Start Provided data
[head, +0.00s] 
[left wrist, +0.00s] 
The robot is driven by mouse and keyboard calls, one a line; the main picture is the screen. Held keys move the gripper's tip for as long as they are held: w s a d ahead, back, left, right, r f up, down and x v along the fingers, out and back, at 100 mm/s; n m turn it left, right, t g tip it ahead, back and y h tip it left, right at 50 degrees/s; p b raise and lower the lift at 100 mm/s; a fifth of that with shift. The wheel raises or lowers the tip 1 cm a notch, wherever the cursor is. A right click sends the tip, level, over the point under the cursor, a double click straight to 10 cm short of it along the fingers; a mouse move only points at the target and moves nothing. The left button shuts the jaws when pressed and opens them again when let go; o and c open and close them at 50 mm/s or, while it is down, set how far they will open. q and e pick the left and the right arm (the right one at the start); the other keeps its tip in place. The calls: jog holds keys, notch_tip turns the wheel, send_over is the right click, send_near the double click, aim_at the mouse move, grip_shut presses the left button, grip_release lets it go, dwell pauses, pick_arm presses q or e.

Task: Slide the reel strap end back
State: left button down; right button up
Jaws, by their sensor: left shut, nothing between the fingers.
End Provided data
Using the listing above, gather each line that holds the string "nothing" and copy it.

The robot is driven by mouse and keyboard calls, one a line; the main picture is the screen. Held keys move the gripper's tip for as long as they are held: w s a d ahead, back, left, right, r f up, down and x v along the fingers, out and back, at 100 mm/s; n m turn it left, right, t g tip it ahead, back and y h tip it left, right at 50 degrees/s; p b raise and lower the lift at 100 mm/s; a fifth of that with shift. The wheel raises or lowers the tip 1 cm a notch, wherever the cursor is. A right click sends the tip, level, over the point under the cursor, a double click straight to 10 cm short of it along the fingers; a mouse move only points at the target and moves nothing. The left button shuts the jaws when pressed and opens them again when let go; o and c open and close them at 50 mm/s or, while it is down, set how far they will open. q and e pick the left and the right arm (the right one at the start); the other keeps its tip in place. The calls: jog holds keys, notch_tip turns the wheel, send_over is the right click, send_near the double click, aim_at the mouse move, grip_shut presses the left button, grip_release lets it go, dwell pauses, pick_arm presses q or e.
Jaws, by their sensor: left shut, nothing between the fingers.

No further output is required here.